-- Start Data extract --

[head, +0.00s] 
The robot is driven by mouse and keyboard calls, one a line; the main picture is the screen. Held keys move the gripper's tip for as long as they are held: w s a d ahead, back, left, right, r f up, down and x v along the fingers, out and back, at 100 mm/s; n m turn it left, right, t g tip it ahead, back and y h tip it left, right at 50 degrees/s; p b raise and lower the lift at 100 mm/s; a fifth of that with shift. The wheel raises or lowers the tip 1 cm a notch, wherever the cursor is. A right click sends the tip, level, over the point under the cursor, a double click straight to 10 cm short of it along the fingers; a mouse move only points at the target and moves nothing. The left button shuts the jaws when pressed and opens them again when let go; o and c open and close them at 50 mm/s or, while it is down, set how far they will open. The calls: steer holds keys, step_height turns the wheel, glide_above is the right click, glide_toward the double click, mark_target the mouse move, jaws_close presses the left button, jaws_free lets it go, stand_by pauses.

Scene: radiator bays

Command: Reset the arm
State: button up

-- End Data extract --

* **Written instruction**
Return every line of the material exactly.

* **Solution**
[head, +0.00s] 
The robot is driven by mouse and keyboard calls, one a line; the main picture is the screen. Held keys move the gripper's tip for as long as they are held: w s a d ahead, back, left, right, r f up, down and x v along the fingers, out and back, at 100 mm/s; n m turn it left, right, t g tip it ahead, back and y h tip it left, right at 50 degrees/s; p b raise and lower the lift at 100 mm/s; a fifth of that with shift. The wheel raises or lowers the tip 1 cm a notch, wherever the cursor is. A right click sends the tip, level, over the point under the cursor, a double click straight to 10 cm short of it along the fingers; a mouse move only points at the target and moves nothing. The left button shuts the jaws when pressed and opens them again when let go; o and c open and close them at 50 mm/s or, while it is down, set how far they will open. The calls: steer holds keys, step_height turns the wheel, glide_above is the right click, glide_toward the double click, mark_target the mouse move, jaws_close presses the left button, jaws_free lets it go, stand_by pauses.

Scene: radiator bays

Command: Reset the arm
State: button up

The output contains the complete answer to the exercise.